Birgit Schuh, paysage sonore d’une plasticienne saxonne
Face à lui, Birgit Schuh s’est construit un parcours où l’art environnemental fait office de boussole. Diplômée de la Hochschule für Bildende Künste de Dresde, l’artiste voit dans la résidence une occasion d’expérimenter les textures sonores du fleuve Congo, si éloignées des nappes tranquilles de l’Elbe saxonne. Elle séjournera à Brazzaville dès septembre, avant de retrouver Ralff en terre allemande pour la restitution finale.
« Je viens capter les battements d’une ville que je ne connais qu’au travers de cartes et de récits coloniaux », explique-t-elle, déterminée à confronter sa pratique à l’exubérance équatoriale. Le laboratoire commun entend ainsi dépasser le simple choc des contrastes pour inventer une écoute attentive aux gestes quotidiens : lessives sur les berges, appels de bateliers, clameurs des marchés riverains.
Une méthodologie de terrain centrée sur la parole fluviale
Pour saisir l’épaisseur symbolique de chaque fleuve, les deux résidents ont esquissé une méthode qui conjugue immersion et co-création. À Brazzaville, Birgit Schuh mènera des dérives urbaines avec les étudiants de l’Institut National des Arts. À Dresde, Ralff sollicitera des associations d’anciens bateliers de l’Elbe, interrogeant leurs archives photographiques familiales. Cette démarche participative, inspirée par les courants de la géographie culturelle, vise à déconstruire le récit unique au profit d’une polyphonie de regards.
Les entretiens seront restitués sous forme d’installations mêlant projections photo-vidéo et capsules audio diffusées dans des coquilles de calebasse, clin d’œil aux instruments traditionnels congolais. Le dispositif, en brouillant les repères spatiaux, ambitionne de faire ressentir au visiteur la porosité des frontières hydrologiques.
Mobilité artistique et soft power municipal dans la coopération Sud-Nord
Si l’on célèbre avant tout la dimension poétique de l’entreprise, il serait réducteur d’ignorer sa portée stratégique. En finançant billets, per diem et logistique d’atelier, les municipalités de Brazzaville et de Dresde investissent dans une forme de soft power local susceptible de renforcer leur attractivité auprès des jeunes créateurs internationaux. « Chaque résidence est une ambassade symbolique », rappelle un conseiller culturel de la mairie de Brazzaville.
De fait, la mobilité artistique consolide la professionnalisation des talents congolais. En leur offrant un accès direct aux réseaux européens de diffusion, le jumelage amplifie la visibilité d’une scène plastique brazzavilloise déjà remarquée à la Biennale de Dakar et à la Documenta de Kassel.
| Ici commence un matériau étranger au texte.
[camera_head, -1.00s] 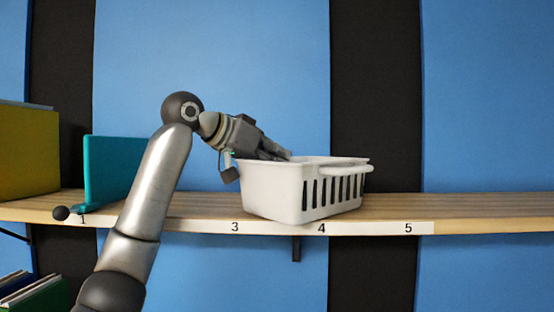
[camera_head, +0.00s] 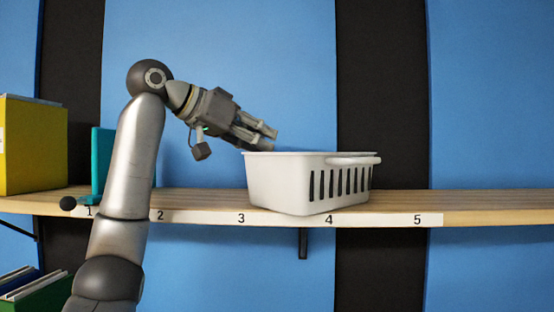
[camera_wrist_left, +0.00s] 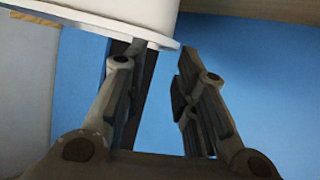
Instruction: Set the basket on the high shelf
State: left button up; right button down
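The white basket (camera_head: 282,182) stands upright on the wooden high shelf (camera_head: 480,203), above the labels 3 and 4. Its slotted side faces right and its front corner reaches the shelf's front edge. My left gripper (camera_head: 268,138) is just above and left of the basket's left rim. Its fingers are apart with nothing between them. In the left wrist view, the basket's rim (camera_wrist_left: 90,25) is at the top left, close to one finger of the open left gripper (camera_wrist_left: 160,60); I cannot tell whether they touch. My right gripper is not in view.
A teal bookend (camera_head: 102,165) and a yellow box (camera_head: 35,147) stand on the shelf at the left. A green bin (camera_head: 45,296) with files sits lower left. The shelf right of the basket is clear.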

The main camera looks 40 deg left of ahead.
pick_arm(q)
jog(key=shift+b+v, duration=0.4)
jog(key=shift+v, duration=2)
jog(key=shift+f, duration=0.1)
Le succès de Ralff pourrait ainsi ouvrir la voie à de futures coopérations, incluant des workshops numériques ou des résidences croisées dans le domaine des arts urbains.
Vers une exposition conjointe, promesse d’un récit pluriel
Le point d’orgue de la résidence aura lieu en janvier prochain au centre culturel Zentralwerk, avant une possible itinérance à Brazzaville. On y découvrira des tirages argentiques baignés de lumières tamisées, des rails sonores guidant le visiteur comme un courant invisible, et des fragments de cartes lacérés, métaphore des frontières réinventées. Au-delà des œuvres, c’est la mise en commun de deux géographies intimes qui se jouera dans l’espace muséal.
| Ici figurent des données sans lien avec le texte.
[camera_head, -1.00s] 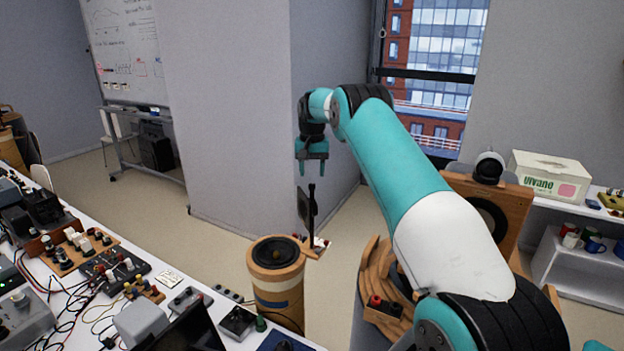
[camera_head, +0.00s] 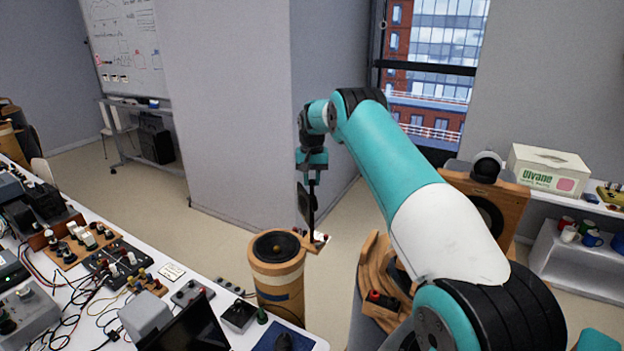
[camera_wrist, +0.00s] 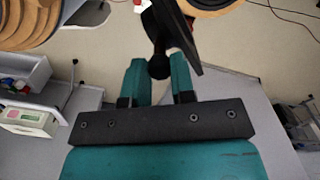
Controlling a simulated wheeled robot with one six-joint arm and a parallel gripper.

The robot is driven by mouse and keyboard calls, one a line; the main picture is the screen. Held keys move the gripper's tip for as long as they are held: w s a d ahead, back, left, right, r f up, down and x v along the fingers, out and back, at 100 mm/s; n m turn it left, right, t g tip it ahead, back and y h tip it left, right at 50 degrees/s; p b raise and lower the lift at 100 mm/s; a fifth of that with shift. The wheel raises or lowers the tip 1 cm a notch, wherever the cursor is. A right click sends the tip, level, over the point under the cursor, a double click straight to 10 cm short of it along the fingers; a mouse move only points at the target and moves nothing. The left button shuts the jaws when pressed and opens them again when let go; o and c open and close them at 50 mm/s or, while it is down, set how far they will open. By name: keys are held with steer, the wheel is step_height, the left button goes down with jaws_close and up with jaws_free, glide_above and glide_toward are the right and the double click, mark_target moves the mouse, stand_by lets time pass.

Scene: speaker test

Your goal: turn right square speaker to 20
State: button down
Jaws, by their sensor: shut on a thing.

D’ores et déjà, les étudiants congolais interrogés voient dans cette collaboration un miroir de leurs propres aspirations. « Voyager pour comprendre et revenir créer », résume l’un d’eux, persuadé que l’expérience de Ralff stimulera toute la communauté artistique locale. Une conviction que partage la direction des Ateliers Sahm : « La jeunesse congolaise a un potentiel considérable ; il suffit de lui donner des passerelles pour qu’elle franchisse les océans ». Entre le Congo et l’Elbe, le courant semble désormais bien établi.